▶ **What is expected**:
Check each line of the data below for the word "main", then extract the ones that have it.

▶ **Recorded information**:
·····

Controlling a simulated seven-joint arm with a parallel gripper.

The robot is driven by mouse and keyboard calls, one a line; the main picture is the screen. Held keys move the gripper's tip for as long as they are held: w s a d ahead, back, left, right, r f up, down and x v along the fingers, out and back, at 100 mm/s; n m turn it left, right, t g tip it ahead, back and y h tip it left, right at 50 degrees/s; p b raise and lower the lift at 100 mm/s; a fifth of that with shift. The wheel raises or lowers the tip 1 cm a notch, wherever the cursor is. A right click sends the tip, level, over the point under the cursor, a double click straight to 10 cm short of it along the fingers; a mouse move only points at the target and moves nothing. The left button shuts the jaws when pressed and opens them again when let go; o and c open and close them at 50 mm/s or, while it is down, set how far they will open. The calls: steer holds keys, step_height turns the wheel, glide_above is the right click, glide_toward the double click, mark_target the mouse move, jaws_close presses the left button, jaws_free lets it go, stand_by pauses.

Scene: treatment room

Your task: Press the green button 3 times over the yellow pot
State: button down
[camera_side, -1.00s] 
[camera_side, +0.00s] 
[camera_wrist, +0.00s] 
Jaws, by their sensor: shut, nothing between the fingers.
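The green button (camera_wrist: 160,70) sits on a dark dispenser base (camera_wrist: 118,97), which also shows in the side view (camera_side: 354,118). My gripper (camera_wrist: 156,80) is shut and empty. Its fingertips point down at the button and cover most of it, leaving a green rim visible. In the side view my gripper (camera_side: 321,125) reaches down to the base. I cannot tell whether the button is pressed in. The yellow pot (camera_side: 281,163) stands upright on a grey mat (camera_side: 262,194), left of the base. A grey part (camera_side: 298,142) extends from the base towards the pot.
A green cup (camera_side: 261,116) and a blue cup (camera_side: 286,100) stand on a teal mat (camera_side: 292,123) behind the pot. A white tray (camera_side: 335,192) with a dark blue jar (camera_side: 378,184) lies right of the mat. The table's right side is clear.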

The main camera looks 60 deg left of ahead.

·····

▶ **Solution for this task**:
The robot is driven by mouse and keyboard calls, one a line; the main picture is the screen. Held keys move the gripper's tip for as long as they are held: w s a d ahead, back, left, right, r f up, down and x v along the fingers, out and back, at 100 mm/s; n m turn it left, right, t g tip it ahead, back and y h tip it left, right at 50 degrees/s; p b raise and lower the lift at 100 mm/s; a fifth of that with shift. The wheel raises or lowers the tip 1 cm a notch, wherever the cursor is. A right click sends the tip, level, over the point under the cursor, a double click straight to 10 cm short of it along the fingers; a mouse move only points at the target and moves nothing. The left button shuts the jaws when pressed and opens them again when let go; o and c open and close them at 50 mm/s or, while it is down, set how far they will open. The calls: steer holds keys, step_height turns the wheel, glide_above is the right click, glide_toward the double click, mark_target the mouse move, jaws_close presses the left button, jaws_free lets it go, stand_by pauses.
The main camera looks 60 deg left of ahead.

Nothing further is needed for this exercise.